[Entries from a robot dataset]
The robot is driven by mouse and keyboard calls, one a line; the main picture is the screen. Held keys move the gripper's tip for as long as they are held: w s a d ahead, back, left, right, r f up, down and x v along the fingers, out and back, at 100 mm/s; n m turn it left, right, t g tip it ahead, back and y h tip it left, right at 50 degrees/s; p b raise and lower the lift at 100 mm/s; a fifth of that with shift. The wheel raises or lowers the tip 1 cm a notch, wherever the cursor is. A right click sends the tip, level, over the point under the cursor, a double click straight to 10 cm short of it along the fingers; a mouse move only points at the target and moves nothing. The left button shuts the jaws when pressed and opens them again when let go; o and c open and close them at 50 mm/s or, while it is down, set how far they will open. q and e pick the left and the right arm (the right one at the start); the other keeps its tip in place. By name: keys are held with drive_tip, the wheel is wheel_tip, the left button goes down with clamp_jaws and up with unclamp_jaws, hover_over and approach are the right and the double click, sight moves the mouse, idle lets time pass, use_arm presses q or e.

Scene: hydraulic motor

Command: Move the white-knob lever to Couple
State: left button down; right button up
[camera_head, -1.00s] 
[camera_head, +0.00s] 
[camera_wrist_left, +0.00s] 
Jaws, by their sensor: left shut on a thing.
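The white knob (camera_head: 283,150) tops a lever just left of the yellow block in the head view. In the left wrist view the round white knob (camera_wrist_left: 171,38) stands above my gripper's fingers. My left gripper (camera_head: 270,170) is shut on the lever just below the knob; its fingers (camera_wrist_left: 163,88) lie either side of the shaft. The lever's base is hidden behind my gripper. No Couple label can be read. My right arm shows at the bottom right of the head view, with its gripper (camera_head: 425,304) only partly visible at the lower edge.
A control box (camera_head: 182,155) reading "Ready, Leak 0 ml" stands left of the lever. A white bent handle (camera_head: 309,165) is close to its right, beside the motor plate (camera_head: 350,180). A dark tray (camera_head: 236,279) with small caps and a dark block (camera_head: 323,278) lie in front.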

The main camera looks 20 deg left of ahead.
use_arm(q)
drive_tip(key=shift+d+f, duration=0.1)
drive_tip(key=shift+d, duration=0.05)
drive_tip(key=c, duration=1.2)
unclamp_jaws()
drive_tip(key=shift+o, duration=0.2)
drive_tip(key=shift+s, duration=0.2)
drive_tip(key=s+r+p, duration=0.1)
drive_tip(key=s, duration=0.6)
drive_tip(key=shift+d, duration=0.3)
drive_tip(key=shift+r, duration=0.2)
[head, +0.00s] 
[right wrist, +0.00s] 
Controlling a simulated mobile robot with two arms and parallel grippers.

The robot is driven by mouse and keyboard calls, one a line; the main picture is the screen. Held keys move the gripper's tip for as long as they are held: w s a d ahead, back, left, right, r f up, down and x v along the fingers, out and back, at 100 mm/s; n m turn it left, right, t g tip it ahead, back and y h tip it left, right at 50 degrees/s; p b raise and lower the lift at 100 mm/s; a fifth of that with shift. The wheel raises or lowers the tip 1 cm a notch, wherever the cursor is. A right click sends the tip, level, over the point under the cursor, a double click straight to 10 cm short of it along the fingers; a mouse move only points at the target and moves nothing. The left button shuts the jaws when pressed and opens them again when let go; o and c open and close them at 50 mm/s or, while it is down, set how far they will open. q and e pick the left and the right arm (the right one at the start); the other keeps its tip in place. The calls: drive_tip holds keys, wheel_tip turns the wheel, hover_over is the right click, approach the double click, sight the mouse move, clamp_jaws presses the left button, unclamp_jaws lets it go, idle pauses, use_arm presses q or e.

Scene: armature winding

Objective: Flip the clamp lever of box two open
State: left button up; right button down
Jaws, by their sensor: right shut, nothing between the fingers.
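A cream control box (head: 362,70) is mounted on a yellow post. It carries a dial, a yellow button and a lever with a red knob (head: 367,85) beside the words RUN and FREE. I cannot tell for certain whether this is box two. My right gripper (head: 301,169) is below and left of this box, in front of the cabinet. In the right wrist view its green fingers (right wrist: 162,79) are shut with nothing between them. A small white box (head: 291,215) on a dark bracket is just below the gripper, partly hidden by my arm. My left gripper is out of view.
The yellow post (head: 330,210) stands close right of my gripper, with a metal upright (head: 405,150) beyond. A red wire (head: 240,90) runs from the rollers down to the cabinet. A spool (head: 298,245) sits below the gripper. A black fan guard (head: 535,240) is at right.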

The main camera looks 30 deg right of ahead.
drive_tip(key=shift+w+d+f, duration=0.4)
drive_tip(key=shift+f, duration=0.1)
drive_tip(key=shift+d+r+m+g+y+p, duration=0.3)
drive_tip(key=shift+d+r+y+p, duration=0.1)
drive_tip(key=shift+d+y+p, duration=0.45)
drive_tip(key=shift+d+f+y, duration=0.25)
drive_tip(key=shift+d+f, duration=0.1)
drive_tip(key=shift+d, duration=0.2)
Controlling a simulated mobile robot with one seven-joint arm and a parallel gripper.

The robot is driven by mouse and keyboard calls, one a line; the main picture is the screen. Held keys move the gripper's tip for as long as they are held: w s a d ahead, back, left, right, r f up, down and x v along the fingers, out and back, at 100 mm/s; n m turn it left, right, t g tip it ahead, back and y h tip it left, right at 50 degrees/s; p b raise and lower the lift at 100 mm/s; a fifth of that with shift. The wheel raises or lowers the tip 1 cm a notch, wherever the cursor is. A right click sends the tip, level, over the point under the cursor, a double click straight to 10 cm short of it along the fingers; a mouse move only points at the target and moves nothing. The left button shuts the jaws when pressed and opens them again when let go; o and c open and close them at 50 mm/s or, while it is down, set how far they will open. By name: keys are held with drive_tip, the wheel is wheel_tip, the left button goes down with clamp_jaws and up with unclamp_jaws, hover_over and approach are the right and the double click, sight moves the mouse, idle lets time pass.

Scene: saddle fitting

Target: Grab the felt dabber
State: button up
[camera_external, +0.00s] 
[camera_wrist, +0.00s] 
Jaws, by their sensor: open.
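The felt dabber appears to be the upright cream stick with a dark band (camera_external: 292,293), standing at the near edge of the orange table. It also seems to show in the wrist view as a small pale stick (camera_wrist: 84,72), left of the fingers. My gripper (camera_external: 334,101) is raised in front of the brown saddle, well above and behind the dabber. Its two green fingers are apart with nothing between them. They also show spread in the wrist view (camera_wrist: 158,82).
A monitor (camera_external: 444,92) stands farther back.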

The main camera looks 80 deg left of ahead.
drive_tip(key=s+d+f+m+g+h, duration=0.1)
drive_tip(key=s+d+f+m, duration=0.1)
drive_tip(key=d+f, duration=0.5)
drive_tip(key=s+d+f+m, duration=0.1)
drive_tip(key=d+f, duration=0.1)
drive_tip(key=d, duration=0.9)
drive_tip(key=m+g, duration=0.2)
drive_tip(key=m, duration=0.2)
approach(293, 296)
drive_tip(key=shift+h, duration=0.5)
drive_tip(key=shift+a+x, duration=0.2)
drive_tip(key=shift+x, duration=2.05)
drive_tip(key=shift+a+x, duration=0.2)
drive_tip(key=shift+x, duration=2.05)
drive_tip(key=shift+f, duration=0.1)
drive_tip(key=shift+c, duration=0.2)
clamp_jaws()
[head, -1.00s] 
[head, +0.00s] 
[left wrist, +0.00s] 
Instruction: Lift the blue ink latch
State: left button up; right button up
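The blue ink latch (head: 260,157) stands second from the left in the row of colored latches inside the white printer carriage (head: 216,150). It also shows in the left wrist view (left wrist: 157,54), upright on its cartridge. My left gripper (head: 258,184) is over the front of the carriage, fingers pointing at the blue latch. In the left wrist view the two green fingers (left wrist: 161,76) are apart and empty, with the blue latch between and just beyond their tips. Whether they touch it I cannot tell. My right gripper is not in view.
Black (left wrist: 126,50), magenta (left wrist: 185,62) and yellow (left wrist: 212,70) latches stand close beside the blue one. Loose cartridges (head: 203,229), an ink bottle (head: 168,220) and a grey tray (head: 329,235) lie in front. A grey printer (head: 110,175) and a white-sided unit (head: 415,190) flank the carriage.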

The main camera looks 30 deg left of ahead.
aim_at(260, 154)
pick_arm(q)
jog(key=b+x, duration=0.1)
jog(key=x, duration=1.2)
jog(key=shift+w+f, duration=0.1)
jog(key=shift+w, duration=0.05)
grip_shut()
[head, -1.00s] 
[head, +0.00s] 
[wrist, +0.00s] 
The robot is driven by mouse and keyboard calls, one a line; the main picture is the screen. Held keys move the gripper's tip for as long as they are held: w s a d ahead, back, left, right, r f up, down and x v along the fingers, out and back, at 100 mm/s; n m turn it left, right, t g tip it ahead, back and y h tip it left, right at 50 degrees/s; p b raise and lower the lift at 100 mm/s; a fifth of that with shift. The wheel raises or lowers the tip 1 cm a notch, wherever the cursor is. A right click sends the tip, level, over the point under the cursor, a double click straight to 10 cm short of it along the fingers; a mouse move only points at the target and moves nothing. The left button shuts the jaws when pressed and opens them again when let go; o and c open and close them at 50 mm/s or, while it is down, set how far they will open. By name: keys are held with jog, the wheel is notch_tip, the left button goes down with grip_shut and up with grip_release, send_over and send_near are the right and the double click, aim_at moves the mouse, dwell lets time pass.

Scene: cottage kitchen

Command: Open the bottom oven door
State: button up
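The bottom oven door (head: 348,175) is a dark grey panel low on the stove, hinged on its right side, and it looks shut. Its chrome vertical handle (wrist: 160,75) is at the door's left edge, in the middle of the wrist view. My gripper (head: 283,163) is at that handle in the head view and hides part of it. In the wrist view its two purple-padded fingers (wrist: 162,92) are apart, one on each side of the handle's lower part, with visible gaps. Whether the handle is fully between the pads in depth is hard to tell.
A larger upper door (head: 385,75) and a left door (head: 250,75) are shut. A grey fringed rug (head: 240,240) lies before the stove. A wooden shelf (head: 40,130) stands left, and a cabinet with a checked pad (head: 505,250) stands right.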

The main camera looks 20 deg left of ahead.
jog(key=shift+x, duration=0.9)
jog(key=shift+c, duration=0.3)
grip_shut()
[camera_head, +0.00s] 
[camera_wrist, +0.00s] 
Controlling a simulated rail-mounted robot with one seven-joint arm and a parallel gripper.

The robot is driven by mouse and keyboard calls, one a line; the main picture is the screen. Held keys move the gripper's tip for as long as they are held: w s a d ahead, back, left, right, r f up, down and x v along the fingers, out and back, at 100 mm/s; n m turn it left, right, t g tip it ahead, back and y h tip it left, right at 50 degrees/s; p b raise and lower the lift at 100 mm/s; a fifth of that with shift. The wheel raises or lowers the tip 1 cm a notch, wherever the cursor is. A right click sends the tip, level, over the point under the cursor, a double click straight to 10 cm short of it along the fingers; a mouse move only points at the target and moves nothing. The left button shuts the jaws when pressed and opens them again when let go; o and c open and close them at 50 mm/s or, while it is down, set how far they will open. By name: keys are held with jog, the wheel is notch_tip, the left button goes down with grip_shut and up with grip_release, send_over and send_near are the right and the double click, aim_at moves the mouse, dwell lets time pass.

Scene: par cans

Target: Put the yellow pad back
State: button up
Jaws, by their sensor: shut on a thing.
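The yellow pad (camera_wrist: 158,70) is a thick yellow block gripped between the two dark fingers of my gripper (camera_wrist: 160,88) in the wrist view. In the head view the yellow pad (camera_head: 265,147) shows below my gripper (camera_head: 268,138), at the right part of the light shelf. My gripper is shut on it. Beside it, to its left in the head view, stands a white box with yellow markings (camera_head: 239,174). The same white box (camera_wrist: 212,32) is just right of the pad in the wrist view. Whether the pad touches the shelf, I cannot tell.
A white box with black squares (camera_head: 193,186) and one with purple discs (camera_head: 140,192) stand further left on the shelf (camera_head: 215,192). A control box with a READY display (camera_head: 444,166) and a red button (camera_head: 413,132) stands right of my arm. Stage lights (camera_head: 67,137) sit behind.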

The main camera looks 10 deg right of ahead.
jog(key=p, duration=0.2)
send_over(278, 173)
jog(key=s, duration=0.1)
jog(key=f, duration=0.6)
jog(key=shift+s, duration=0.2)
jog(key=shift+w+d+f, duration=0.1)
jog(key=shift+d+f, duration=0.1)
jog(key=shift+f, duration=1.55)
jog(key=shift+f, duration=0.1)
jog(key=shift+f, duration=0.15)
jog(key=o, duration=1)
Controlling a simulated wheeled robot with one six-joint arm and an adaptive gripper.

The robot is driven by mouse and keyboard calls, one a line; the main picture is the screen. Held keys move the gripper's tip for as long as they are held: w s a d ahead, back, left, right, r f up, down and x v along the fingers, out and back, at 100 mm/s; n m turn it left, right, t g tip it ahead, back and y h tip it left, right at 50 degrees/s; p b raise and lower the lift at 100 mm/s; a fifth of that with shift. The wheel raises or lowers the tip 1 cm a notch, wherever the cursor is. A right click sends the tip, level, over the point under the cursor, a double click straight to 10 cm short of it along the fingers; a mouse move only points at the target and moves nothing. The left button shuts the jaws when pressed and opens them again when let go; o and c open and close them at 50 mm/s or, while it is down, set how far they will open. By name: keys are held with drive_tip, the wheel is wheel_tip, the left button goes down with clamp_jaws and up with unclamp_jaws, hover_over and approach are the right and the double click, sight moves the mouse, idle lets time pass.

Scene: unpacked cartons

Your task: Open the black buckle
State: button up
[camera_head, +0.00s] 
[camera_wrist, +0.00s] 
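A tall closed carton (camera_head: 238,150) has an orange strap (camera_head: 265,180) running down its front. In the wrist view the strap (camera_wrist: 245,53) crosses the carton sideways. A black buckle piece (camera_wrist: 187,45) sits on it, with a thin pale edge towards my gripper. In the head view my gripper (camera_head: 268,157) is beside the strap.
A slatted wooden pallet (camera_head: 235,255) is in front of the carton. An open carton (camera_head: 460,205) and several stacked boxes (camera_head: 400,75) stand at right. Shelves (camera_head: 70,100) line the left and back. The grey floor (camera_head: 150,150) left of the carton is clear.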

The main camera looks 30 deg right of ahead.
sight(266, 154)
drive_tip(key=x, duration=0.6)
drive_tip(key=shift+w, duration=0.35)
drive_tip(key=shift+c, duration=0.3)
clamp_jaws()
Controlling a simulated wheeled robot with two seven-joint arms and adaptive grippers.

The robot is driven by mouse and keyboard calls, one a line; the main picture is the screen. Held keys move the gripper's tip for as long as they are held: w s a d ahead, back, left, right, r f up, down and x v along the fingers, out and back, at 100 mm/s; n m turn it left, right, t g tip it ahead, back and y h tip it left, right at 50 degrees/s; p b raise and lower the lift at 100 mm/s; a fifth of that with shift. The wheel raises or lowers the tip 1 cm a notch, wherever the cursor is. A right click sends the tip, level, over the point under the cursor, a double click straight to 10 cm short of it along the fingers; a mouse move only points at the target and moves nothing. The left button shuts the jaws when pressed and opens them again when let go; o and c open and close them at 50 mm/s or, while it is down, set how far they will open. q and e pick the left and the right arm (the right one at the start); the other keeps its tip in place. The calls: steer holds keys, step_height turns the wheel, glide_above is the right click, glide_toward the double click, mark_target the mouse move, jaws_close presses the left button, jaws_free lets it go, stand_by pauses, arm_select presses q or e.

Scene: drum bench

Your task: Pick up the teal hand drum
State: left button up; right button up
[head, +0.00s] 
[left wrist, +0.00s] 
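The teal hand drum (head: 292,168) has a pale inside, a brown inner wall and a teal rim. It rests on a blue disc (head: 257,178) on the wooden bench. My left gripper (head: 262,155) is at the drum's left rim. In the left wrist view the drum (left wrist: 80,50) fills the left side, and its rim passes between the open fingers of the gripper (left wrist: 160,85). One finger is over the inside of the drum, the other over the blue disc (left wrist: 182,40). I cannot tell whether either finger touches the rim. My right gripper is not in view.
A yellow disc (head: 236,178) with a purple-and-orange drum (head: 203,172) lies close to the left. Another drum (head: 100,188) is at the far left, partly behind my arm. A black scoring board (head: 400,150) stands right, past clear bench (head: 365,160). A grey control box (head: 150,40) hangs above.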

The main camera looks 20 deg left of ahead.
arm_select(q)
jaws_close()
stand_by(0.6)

#### What needs to be done
Above are the records. Copy the lines beginning at the one that has "The main camera looks 80 deg left of ahead." and ending with the one that has "Instruction: Lift the blue ink latch", unchanged.

#### Answer in full
The main camera looks 80 deg left of ahead.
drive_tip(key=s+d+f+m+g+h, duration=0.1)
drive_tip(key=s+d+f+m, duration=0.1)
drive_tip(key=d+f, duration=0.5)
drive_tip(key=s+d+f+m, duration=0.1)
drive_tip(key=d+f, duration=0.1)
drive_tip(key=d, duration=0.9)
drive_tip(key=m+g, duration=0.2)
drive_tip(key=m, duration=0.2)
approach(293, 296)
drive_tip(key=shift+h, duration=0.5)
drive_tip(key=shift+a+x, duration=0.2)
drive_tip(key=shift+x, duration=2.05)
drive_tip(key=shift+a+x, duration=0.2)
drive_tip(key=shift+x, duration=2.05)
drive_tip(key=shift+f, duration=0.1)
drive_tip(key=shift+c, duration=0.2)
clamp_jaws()
[head, -1.00s] 
[head, +0.00s] 
[left wrist, +0.00s] 
Instruction: Lift the blue ink latch

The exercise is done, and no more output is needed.